Come ai vecchi tempi. Due corsi latitanti arrestati
nei dintorni di Parigi. Avevano rapinato un furgone
blindato vicino a Nizza. Per un milione e mezzo di euro
"Post tenebras lux". Film
messicano in concorso. Immagini suggestive e magnifico
inizio. Macchina da presa ad altezza bimbo segue una
piccina che si perde in una campagna minacciosa, guardando
cavalli, cani pastore, mucche. A poco a poco il buio
l'avvolge. L'inquietudine ti perseguita per tutto il
film. Storia confusa e irrisolta. Presuntosa (il senso
finale è: la forza oscura della campagna dove
si rifugia chi scappa dalla città). Ancora una
volta la visionarietà si intreccia con un indubbio
manierismo, ma lo stupendo gusto per l'immagine sovrasta
la storia. Dove sono finiti gli sceneggiatori? Alla
proiezione stampa fischiato. Più di quanto meritasse.
Una battuta da "Killing them softly":"Quella
deve avere cocci di vetro, fra le cosce".
Devo prenderlo come un segno positivo? Invece del solito
afrore che sprigiona il cinefilo che passa troppe ore
al chiuso il distinto signore seduto vicino a me, in
camicia bianca jeans e giacca blu è fresco di
doccia e profumato. Deve essere uno fuori dal giro.

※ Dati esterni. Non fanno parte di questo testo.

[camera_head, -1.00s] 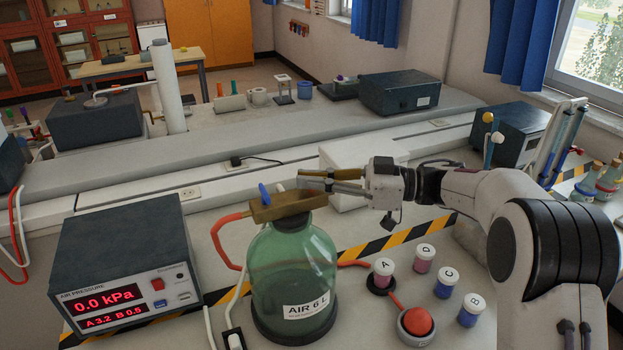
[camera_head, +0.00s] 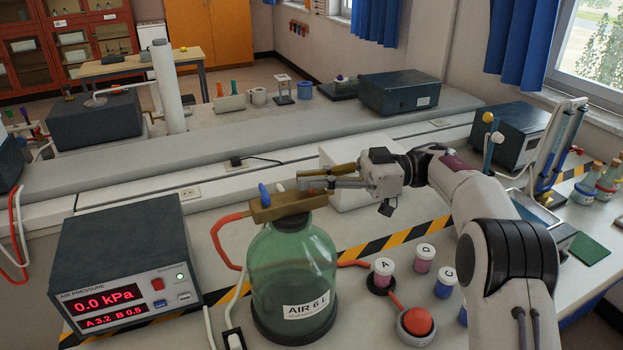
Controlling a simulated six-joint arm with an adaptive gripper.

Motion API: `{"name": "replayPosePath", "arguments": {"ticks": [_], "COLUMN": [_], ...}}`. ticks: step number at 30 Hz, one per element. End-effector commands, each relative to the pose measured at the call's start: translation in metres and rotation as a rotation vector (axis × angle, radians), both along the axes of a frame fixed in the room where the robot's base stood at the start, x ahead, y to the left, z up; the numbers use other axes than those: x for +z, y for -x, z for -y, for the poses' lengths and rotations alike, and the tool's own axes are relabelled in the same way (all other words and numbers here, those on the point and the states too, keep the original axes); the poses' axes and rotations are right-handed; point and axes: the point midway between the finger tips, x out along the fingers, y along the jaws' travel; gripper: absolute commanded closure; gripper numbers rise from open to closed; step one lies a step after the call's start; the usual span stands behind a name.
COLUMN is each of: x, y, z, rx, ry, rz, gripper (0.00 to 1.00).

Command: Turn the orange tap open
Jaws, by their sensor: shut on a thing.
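A green glass bottle (camera_head: 291,270) labelled AIR 6 L stands on the bench, topped by a brass block (camera_head: 289,206). A blue tap lever (camera_head: 264,194) stands upright on the block's left part. My gripper (camera_head: 312,181) is at the block's right end, its fingers pointing left and shut on something there. The orange tap is almost wholly hidden by the fingers; only a small reddish bit shows between them, so its angle cannot be told.
The air pressure box (camera_head: 124,265) at left reads 0.0 kPa, with a green light lit. A red-orange ball or button (camera_head: 417,321) and several capped vials, one marked A (camera_head: 384,270), stand right of the bottle. A white box (camera_head: 350,190) stands behind my gripper.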

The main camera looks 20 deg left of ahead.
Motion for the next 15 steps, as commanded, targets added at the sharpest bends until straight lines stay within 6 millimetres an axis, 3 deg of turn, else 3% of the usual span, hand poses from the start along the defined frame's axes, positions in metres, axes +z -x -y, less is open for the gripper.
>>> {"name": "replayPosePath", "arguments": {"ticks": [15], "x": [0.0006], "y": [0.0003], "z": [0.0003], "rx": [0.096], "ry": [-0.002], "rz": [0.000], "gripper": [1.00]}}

A ristabilire l'equilibrio quello alla mia destra. Un
tedesco in camicia fiorata. Lui la doccia non la fa
da almeno cinque giorni.
In sala in attesa di "The paperboy".
Con Nicole Kidman. Fuori brilla il sole dell'estate.
I
film che voglio vedere a un Festival: Carax
Quali
film ho voglia di vedere a un festival? I blockbuster
da arena estiva che peraltro mi divertono? I film di
qualità da circuito d'essai? Quelli dei grandi
autori accademici? Anche questi, perché sono
comunque una fotografia della produzione mondiale (e
uno specchio del mondo, perché questo è
il cinema). Però, in fondo, per quei film non
sarebbero neppure necessari i festival. Una manifestazione
come Cannes deve anche farmi scoprire qualcosa, inquietarmi
e sorprendermi. Ed è da ieri sera che penso a
queste cose, rimuginando su "Holy motors",
l'oggetto più ardito e misterioso passato a Cannes,
capolavoro per alcuni, porcheria per altri. Su Leos
Carax la leggenda si spreca.
Si dice che sia figlio ribelle dell'altissima borghesia
parigina, che sia un Dupont. Il suo primo film, Boy
meets girl, in un cinefilo e godardiano bianco e nero,
lo avevo scoperto nell'83 al Torino film festival (in
realtà lo avevano scoperto loro, Steve Della
Casa & Alberto Barbera). L'anno dopo a Berlino incontro
Leos Carax e Juliette Binoche (ai tempi sua compagna
e ancora sconosciuta) per un film che mi era molto piaciuto,
Mauvais sang. E avevo pure parlato con Carax, un miracolo,
perché l'uomo è ruvido e di rare, rarissime
parole. Poi Les amants du Pont Neuf, una catastrofe
finanziaria pari a I cancelli del cielo, con un set
più spericolato di Apocalypse now. Ed ecco Carax
accolto fra i maledetti del cinema. Salto qualche passaggio
per non annoiare e arrivo a ieri sera. Holy motors,
un film che ti resta dentro e più ci pensi, più
ti si incolla addosso e ti penetra nel profondo. Visionario
fin dall'apertura, interpretata da Leos Carax stesso.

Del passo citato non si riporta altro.